Gold, News

Vault eyes three-year production growth

King of the Hills

Vault Minerals is targeting a three-year growth in production across its operations in Western Australia and Canada, with production set to grow by as high as 20 per cent.

Gold production for the 2025–26 financial year (FY26) is expected to be 332,000 to 360,000 ounces, according to a recent announcement, with production set to top 400,000 ounces by FY28.

The growth is set to be achieved through increased plant capacity at Vault’s Leonora operations, located 900km northeast of Perth, and the recommencement of production at Sugar Zone in Ontario, Canada.

Leonara is expected to produce 185,000 to 200,000 ounces of gold next year, which is broadly consistent with production rates in 2024–25. Growth is expected in mill throughput, too, with the forecast for 2026 sitting at approximately 5.3 million tonnes per annum (Mtpa).

This is expected to increase to more than 7.5Mtpa in FY28 following the completion of plant upgrade works, earmarked to be completed in the second quarter (Q2) of FY27.

Vault is set to invest $30 million in exploration efforts in FY26, focusing specifically on in-mine and near-mine targets within Vault’s existing operations – with Leonora receiving the largest portion of investment.
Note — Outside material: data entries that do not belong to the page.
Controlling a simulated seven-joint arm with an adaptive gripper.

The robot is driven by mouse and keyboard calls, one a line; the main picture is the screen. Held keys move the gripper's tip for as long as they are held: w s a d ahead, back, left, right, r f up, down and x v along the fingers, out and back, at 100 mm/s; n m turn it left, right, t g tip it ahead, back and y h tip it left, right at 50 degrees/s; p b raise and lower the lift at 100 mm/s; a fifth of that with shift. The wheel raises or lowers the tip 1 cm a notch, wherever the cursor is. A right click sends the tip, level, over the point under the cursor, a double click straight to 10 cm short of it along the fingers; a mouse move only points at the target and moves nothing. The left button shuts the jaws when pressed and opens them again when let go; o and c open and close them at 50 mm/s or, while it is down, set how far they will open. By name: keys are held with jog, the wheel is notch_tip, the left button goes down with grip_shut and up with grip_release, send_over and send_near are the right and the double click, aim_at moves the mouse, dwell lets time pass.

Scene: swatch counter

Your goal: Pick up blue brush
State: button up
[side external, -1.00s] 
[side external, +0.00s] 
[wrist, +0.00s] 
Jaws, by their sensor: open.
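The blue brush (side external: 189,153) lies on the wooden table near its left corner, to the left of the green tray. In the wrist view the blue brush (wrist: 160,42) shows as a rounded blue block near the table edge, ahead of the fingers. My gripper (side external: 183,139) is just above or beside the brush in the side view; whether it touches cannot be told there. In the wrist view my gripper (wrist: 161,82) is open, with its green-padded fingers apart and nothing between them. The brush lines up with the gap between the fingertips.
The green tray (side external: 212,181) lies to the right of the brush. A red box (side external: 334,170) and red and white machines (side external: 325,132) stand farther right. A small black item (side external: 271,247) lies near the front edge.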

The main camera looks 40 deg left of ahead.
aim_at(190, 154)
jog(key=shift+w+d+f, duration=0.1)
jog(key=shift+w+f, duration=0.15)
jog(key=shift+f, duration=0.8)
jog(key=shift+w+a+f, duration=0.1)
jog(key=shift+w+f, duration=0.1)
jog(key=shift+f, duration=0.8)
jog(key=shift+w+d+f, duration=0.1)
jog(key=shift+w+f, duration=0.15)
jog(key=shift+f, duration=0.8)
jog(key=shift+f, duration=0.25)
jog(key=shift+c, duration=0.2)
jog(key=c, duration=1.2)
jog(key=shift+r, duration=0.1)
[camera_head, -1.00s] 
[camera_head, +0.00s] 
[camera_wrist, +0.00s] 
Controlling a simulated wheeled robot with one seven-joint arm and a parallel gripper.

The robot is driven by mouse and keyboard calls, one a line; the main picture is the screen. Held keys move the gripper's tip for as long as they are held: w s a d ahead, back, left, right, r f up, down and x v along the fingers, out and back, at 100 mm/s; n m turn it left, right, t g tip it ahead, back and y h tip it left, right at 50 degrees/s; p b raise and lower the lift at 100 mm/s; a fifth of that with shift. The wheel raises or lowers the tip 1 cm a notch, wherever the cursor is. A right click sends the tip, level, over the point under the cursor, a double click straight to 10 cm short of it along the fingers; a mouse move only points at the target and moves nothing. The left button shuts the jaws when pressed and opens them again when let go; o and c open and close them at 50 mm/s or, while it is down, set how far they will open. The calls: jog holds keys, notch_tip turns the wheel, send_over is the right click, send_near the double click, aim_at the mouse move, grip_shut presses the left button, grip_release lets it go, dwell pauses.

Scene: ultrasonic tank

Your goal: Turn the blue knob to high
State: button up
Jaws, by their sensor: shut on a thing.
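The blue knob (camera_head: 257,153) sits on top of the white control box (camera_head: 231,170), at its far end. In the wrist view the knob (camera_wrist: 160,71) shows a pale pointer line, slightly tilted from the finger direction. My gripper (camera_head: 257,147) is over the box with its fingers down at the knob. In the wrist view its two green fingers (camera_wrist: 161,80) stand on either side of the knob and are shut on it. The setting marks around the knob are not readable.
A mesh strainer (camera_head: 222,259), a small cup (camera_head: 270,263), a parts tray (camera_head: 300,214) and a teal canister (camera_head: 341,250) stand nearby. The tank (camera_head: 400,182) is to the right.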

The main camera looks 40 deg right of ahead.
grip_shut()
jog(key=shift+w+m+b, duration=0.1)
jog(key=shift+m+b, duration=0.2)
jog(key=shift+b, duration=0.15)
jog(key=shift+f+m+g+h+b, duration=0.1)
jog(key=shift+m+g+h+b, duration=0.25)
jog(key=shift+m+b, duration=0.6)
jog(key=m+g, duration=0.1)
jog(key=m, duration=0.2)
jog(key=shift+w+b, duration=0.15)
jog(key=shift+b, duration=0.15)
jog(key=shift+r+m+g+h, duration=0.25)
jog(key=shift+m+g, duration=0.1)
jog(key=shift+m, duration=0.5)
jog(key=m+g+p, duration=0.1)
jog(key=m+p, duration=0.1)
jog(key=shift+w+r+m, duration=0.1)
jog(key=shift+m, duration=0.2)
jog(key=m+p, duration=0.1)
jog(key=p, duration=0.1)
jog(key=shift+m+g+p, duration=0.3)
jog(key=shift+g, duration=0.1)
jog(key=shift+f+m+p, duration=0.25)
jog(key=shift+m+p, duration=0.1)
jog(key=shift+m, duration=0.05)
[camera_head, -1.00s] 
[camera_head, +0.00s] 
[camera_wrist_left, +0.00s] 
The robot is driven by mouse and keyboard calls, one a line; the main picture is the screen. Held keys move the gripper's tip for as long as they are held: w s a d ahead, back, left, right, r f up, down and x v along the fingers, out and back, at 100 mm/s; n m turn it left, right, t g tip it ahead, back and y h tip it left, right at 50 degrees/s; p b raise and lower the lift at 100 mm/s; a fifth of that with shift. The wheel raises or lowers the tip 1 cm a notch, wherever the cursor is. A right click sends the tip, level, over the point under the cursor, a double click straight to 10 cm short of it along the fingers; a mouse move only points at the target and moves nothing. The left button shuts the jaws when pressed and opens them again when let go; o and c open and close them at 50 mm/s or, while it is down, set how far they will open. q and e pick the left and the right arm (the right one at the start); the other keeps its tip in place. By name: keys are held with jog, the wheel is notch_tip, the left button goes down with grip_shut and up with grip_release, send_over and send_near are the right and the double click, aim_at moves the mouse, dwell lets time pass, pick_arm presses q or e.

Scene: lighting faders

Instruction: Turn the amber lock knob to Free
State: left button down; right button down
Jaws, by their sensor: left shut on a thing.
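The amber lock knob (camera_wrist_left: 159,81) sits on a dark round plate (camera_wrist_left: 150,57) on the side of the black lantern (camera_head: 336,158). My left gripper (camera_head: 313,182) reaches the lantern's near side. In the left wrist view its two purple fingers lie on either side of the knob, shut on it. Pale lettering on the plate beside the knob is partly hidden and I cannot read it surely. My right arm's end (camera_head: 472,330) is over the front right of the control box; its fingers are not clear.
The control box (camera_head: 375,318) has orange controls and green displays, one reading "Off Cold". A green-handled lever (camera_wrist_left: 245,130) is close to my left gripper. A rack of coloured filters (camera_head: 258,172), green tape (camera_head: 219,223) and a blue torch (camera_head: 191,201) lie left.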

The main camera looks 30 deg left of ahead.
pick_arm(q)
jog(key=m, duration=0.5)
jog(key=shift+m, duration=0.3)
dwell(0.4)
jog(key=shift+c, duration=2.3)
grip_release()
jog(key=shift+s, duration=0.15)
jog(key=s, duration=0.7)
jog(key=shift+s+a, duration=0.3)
Vault’s portfolio also includes the Mount Monger mine, expected to produce 75,000 to 82,000 ounces in FY26, and Deflector operation, expected to produce 72,000 to 78,000 ounces.

Operations at Mount Monger are expected to see growth with exploration drilling throughout 2027 targeting mineral resources below levels scheduled for FY26 in the Haoma West and Lower Prospect mines. This will support production in FY27.

Deflector’s output is expected to be lower than this year as the centre of mining activity is set to move to the Deflector South West and Spanish Galleon mines.